(Robot episode rows)
########
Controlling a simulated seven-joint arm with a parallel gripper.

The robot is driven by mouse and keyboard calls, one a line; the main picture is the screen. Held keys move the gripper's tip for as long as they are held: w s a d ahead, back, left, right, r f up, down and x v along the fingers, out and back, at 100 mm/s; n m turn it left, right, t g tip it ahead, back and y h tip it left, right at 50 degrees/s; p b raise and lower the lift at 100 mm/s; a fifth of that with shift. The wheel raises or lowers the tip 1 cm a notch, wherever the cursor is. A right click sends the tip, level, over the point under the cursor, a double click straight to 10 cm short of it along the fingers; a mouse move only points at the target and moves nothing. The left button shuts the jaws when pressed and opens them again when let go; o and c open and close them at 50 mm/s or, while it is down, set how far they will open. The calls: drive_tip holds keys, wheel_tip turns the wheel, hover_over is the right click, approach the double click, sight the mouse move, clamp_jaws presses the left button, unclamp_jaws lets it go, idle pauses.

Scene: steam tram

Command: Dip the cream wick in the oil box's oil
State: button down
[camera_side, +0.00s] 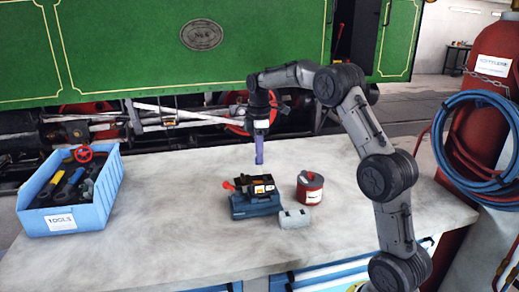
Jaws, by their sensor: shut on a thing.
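My gripper (260,157) points straight down over the bench, with narrow purple parts at its lower end. It is shut on something too small or too hidden to make out. A dark box on a blue base, seemingly the oil box (255,203), stands on the bench just below it, with a clear gap between. The box has a black top with a pale yellowish patch and a red part at its left. I cannot make out the cream wick or the oil inside the box.
A red can (310,188) stands close to the right of the box. A small grey block (294,218) lies in front of the can. A blue tool bin (75,213) is at the left. The bench (170,235) is clear between bin and box. A green tram (160,45) stands behind.

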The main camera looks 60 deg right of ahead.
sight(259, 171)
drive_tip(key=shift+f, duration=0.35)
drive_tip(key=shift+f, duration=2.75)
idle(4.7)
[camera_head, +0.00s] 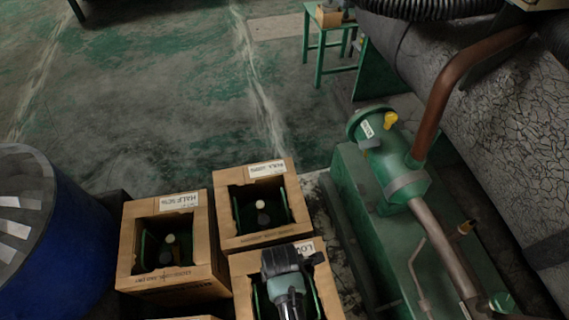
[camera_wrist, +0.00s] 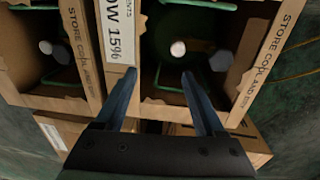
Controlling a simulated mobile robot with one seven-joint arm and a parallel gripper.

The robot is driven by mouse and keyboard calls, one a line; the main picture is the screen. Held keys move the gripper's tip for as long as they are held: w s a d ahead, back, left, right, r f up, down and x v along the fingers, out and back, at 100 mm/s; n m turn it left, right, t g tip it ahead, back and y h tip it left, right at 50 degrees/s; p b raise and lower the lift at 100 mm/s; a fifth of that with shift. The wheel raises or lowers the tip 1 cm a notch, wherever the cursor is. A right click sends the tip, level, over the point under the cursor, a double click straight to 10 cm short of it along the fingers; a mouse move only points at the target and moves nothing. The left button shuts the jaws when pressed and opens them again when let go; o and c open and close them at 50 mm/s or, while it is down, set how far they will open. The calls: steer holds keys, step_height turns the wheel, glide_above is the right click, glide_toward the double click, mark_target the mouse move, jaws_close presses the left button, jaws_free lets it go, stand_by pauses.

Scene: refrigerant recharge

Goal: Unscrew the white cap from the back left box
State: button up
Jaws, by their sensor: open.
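My gripper (camera_wrist: 160,75) is open and empty in the wrist view. In the head view my wrist (camera_head: 284,268) is above the LOW box, to the right of and nearer than the HALF box. The LOW 15% box shows under my fingers in the wrist view, with another white cap (camera_wrist: 178,49) inside, apart from the fingers.
The FULL box (camera_head: 230,240) stands at the back right with its own pale cap (camera_head: 259,204). A blue drum (camera_head: 70,250) is at the left. A green machine with pipes (camera_head: 400,170) is at the right. The floor (camera_head: 130,90) behind the boxes is clear.

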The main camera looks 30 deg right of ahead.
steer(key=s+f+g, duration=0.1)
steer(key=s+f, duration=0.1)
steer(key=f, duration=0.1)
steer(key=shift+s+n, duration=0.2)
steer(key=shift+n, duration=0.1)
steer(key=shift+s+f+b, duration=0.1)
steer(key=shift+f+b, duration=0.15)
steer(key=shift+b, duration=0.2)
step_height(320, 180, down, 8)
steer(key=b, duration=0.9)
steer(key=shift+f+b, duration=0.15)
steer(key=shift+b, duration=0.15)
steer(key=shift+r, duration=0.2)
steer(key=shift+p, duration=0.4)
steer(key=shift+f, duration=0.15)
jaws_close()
########
(WRITTEN EXERCISE): Whenever "joint" turns up in a line, pick that line out.

(TASK RESULT):
Controlling a simulated seven-joint arm with a parallel gripper.
Controlling a simulated mobile robot with one seven-joint arm and a parallel gripper.

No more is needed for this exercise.